MLOps et cadre de gouvernance

Comme les autres experts de la data science, l'analytics engineer s'inscrit dans le cadre méthodologique du MLOps. Sorte d'équivalent du DevOps en data science, le MLOps comprend, entre autres, un feature store, un magasin de données préparées et injectables directement dans un modèle d'IA, et un component store, une bibliothèque partagée de modèles et d'algorithmes déjà testés, documentés et prêts à fonctionner avec les données du feature store.

L'analytics engineer se sert de ces briques réutilisables pour répondre à des demandes récurrentes comme mesurer le taux d'attrition. Il doit non seulement suivre ces processus méthodologiques mais aussi les enseigner au métier.

l'analytics engineer doit justifier d'un certain nombre de compétences comportementales

Pour Didier Gaultier, il s'agit, par ailleurs, de poser le bon cadre de gouvernance. "Qui fait quoi dans la chaine de production et de modélisation ? Selon quels processus ? Le rôle entre les métiers, les data scientists et les data engineers n'est pas toujours clair. Il y a d'un côté des demandes industrialisées et, de l'autre, des demandes spécifiques et/ou urgentes qui ne doivent pas perturber pas le fonctionnement de la chaîne."

Au-delà de ses connaissances en IT et en data science, l'analytics engineer doit justifier d'un certain nombre de compétences comportementales, à commencer par une aisance relationnelle pour dialoguer avec les métiers. Doit-il être hiérarchiquement rattaché à la DSI ou au métier ? Pour éviter les risques de conflit d'intérêt ou d'incompréhension, il est préférable que l'analytics engineer conserve son indépendance en intégrant une squad transverse.

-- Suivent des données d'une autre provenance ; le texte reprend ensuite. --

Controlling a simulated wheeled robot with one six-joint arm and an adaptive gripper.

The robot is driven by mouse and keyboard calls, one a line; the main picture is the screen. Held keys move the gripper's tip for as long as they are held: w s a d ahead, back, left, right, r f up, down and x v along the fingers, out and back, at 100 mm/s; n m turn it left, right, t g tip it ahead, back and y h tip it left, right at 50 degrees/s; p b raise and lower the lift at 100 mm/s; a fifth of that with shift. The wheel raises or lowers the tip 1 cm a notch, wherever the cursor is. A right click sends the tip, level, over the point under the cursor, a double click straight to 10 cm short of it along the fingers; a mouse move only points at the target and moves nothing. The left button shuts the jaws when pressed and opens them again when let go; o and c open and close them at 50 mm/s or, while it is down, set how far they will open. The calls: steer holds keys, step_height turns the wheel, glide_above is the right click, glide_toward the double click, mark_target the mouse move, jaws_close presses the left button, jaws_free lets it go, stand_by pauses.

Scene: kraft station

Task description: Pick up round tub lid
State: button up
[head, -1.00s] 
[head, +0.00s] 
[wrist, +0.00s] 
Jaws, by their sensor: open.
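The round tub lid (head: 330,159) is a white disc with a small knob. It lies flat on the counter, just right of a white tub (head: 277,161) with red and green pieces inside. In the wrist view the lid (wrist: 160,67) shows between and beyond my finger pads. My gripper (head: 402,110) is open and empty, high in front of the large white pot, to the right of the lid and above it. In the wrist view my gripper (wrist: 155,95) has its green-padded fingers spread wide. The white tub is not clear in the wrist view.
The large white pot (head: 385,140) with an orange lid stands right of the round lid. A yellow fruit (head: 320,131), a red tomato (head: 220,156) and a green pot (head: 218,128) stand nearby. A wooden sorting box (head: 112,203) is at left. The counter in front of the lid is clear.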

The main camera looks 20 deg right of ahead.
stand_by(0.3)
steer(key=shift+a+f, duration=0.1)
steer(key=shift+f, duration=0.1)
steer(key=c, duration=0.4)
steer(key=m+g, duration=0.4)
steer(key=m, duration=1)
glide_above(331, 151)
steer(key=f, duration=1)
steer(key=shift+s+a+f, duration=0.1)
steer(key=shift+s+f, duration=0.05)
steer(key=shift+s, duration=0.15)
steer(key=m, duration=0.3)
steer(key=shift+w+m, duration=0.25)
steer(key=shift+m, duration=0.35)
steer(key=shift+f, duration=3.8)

Sa rémunération semble se caler sur celui du data d'engineer. Albert School évoque un salaire de 38 à 50 K€ pour un débutant et de 60 à 85 K€ pour un expert (plus de 5 ans d'expérience). En revanche, il ne peut rivaliser avec les émoluments du data scientist, la star de la data science, sachant qu'une certaine séniorité dans le poste est exigée, la demande en data scientists juniors étant très faible. "Un data scientist peut faire ses premières armes en occupant le rôle d'analytics engineer en début de carrière, note Didier Gaultier. Ce qui lui évitera de faire de la technique matin et soir comme le data engineer."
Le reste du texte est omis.